### [Material]

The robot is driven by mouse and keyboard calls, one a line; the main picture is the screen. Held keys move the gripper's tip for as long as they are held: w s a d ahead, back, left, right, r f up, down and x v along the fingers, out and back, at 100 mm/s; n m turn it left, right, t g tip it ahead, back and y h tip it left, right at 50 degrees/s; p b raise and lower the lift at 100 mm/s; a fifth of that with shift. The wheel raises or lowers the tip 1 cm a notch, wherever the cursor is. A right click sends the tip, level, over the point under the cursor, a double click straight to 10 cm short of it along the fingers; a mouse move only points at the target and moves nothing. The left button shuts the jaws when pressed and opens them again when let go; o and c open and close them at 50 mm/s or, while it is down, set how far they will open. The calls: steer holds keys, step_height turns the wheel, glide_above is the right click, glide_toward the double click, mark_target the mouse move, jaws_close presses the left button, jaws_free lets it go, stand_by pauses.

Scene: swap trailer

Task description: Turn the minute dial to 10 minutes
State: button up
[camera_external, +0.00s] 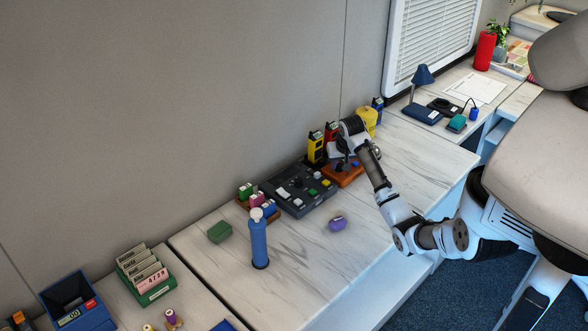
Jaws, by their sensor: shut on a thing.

### [Set problem]
Look for lines containing the string "button" and copy them all.

### [The solution]
The robot is driven by mouse and keyboard calls, one a line; the main picture is the screen. Held keys move the gripper's tip for as long as they are held: w s a d ahead, back, left, right, r f up, down and x v along the fingers, out and back, at 100 mm/s; n m turn it left, right, t g tip it ahead, back and y h tip it left, right at 50 degrees/s; p b raise and lower the lift at 100 mm/s; a fifth of that with shift. The wheel raises or lowers the tip 1 cm a notch, wherever the cursor is. A right click sends the tip, level, over the point under the cursor, a double click straight to 10 cm short of it along the fingers; a mouse move only points at the target and moves nothing. The left button shuts the jaws when pressed and opens them again when let go; o and c open and close them at 50 mm/s or, while it is down, set how far they will open. The calls: steer holds keys, step_height turns the wheel, glide_above is the right click, glide_toward the double click, mark_target the mouse move, jaws_close presses the left button, jaws_free lets it go, stand_by pauses.
State: button up

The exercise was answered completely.